Wednesday, 9 October 2013

The Coffee Snob

I’m not foreign to being called a snob, and I don’t often disagree with the label. But a coffee snob? Who could have imagined that?
Yet through the rise of friendships at work (and I wouldn’t use the F word without proper justification), that is what I have become. Friends tend to socialise over cups of coffee, and with one thing leading to another I have become a regular. With regularity come preferences: we no longer settle for your average coffee; upon discovering specialised venues we got to develop a taste. These venues' superiority implies that by now we twist our nose at your average vacuum sealed bag of beans. No, for us it’s single malt - Brazil and Columbia sourced beans seem to be my favourite.
It’s funny, being a regular customer. The waitresses know us and our preferences by now, and we get all sorts of regulars’ perks. (Yes, our preferred coffee joint has waitresses and table serving. I should probably add there was either through some major improbability or some very selective recruitment, these waitresses happen to be quite easy on the eye. Female members of our crew do complain about the absence of similar quality male servers.)
With the negative impact of caffeine on the brain, and with caffeine being a class C carcinogenic (if I remember correctly; Wikipedia has the classifications if you care to check), I forcefully limit myself to one cup a day.
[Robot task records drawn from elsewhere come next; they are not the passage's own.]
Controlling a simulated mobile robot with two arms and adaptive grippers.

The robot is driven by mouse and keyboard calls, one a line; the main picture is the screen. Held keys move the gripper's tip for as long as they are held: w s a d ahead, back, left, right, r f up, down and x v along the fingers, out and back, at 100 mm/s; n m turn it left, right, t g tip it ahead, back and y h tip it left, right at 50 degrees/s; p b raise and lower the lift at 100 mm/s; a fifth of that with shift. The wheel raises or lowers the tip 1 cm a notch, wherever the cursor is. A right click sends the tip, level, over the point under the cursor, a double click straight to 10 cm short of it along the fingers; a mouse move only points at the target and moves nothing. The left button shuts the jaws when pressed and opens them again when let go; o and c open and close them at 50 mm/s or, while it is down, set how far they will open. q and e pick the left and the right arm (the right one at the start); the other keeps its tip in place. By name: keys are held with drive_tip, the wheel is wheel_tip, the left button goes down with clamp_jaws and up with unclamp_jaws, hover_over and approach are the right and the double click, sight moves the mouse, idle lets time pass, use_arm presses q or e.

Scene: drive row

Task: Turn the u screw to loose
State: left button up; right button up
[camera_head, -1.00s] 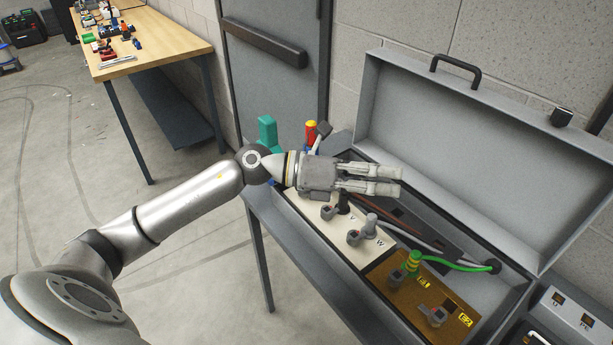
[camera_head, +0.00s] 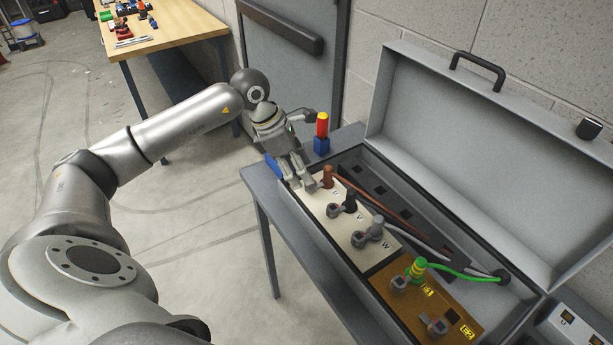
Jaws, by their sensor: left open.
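The open grey case (camera_head: 310,217) stands on the grey table and holds a cream terminal plate (camera_head: 349,263) marked U, V and W. The brown cable end (camera_head: 328,177) stands at U, at the far end of the plate. My left gripper (camera_head: 300,183) is open and points down at that far end, just left of the brown cable end. Its fingers hide the U screw, so I cannot tell whether they touch it. The V screw (camera_head: 334,211) and W screw (camera_head: 359,240) show clear of the gripper. My right gripper is out of view.
A brown plate (camera_head: 392,305) with a green-yellow cable end (camera_head: 417,268) is nearer. The raised case lid (camera_head: 470,150) bounds the right side.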

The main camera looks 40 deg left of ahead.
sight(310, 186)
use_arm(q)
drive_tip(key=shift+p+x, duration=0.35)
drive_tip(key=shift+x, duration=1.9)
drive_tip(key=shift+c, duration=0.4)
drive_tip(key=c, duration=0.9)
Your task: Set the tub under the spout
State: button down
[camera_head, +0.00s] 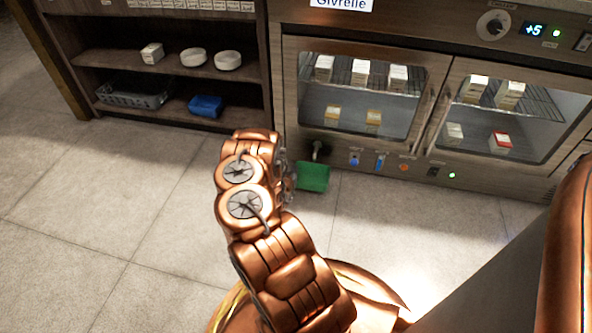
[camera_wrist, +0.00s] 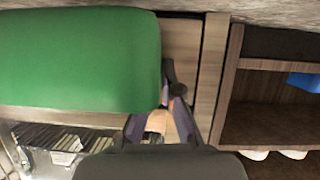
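The green tub (camera_head: 313,177) is at the front of the metal cabinet, with a dark spout (camera_head: 318,150) just above it in the head view. I cannot tell whether the spout is exactly over its opening. My gripper (camera_head: 287,172) is at the tub's left side, mostly hidden by my wrist. In the wrist view the tub (camera_wrist: 80,60) fills the upper left, and my gripper (camera_wrist: 165,96) meets its right edge, one finger passing behind it and the other beside it. It appears shut on the tub's edge.
The glass-doored cabinet (camera_head: 288,100) holds several small cartons. Small buttons and lights line its lower panel right of the spout. A wooden shelf unit (camera_head: 180,75) at the left holds white dishes, a grey basket (camera_head: 130,96) and a blue tub (camera_head: 206,106). The floor at left is clear.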

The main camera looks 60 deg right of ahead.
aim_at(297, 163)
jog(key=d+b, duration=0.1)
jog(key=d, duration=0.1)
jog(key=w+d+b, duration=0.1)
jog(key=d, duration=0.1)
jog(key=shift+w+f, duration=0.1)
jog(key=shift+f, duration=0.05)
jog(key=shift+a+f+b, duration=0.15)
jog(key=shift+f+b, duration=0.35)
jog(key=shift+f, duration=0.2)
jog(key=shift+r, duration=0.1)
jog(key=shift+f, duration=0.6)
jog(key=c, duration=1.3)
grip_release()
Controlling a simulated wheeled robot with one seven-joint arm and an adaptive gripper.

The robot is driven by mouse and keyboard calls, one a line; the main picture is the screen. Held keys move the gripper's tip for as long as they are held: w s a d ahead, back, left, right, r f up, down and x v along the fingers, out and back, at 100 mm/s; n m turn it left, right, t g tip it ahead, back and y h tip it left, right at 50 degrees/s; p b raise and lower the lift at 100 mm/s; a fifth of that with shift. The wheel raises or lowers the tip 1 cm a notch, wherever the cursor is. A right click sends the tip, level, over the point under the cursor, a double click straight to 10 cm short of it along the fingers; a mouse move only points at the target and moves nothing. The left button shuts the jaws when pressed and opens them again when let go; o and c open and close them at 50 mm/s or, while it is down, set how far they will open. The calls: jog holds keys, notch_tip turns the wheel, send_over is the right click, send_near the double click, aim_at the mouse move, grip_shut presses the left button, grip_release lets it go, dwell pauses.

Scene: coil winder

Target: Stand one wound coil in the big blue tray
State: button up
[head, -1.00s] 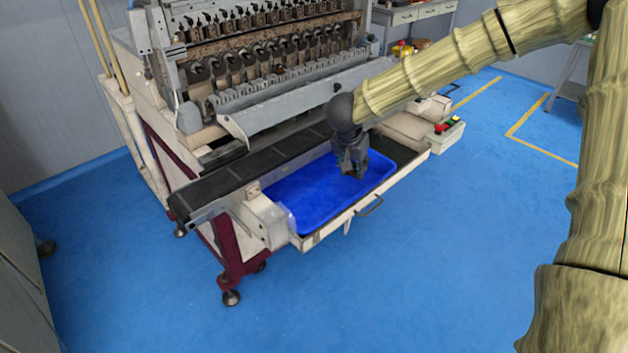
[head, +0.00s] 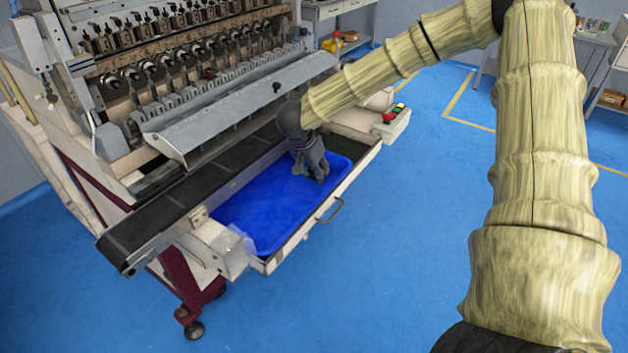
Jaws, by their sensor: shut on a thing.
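The big blue tray (head: 262,212) lies in the pulled-out drawer at the front of the coil winder. My gripper (head: 318,176) points down over the right end of the tray. It is shut on something small, which the fingers hide; I cannot make out a wound coil in it. I cannot tell whether the held thing touches the tray floor. The visible part of the tray is bare.
A dark conveyor belt (head: 190,197) runs along the machine just behind the tray. The winder's spindles (head: 180,65) and grey sloping cover (head: 235,105) stand above it. A control box with red and green buttons (head: 392,122) is to the right. The blue floor in front is clear.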

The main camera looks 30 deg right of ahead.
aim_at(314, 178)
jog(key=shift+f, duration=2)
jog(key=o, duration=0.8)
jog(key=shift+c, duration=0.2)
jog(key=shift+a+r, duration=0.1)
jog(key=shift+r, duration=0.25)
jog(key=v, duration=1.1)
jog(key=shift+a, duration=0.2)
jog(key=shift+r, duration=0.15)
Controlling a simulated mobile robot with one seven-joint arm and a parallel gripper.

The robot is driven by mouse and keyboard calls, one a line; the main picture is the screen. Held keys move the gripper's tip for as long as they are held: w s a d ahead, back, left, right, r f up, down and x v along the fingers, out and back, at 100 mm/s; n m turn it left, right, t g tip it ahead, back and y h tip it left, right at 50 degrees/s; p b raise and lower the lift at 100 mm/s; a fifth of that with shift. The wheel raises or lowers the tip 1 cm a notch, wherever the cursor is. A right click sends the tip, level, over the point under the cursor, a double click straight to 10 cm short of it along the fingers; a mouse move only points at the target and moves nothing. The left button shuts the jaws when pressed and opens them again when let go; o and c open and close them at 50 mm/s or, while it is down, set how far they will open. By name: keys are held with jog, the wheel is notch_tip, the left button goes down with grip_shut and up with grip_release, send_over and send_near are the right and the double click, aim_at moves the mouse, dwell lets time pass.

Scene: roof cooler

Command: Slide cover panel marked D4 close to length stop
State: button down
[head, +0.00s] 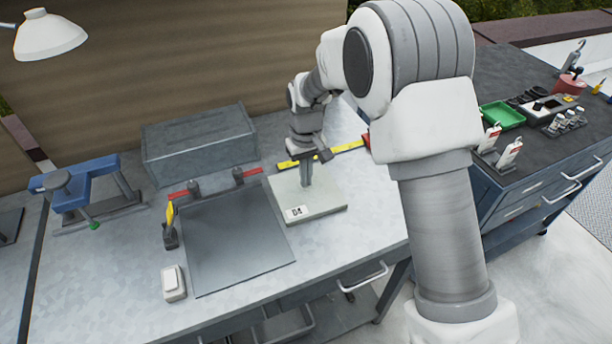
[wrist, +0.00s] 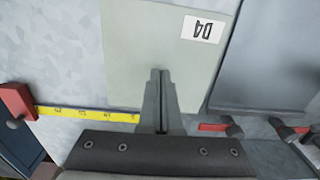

A single exception is allowed, but it has to be decaf and it has to be a rare occurrence – once in a month or so. Still, when I deprive myself of coffee I can feel the incoming head pounding, which is not a good sign. But hey, I tell myself, it’s nice to have friends.

3 comments:

wile.e.coyote said...

I'm happy to see you are finally out of the closet and admit you have friends.
Taking care of your friends is very important task, therefore you might want to replace the current post image with a picture you can take at your coffee shop that includes the local personal.

Moshe Reuveni said...

I doubt a photo would do them justice. I suggest coming to see them in person.
Coffee's on me.

Moshe Reuveni said...

It turns out most of the waitresses are Canadians on student working holiday visas (it's amazing how Canada's is the one accent I can never identify). Perhaps you already know them.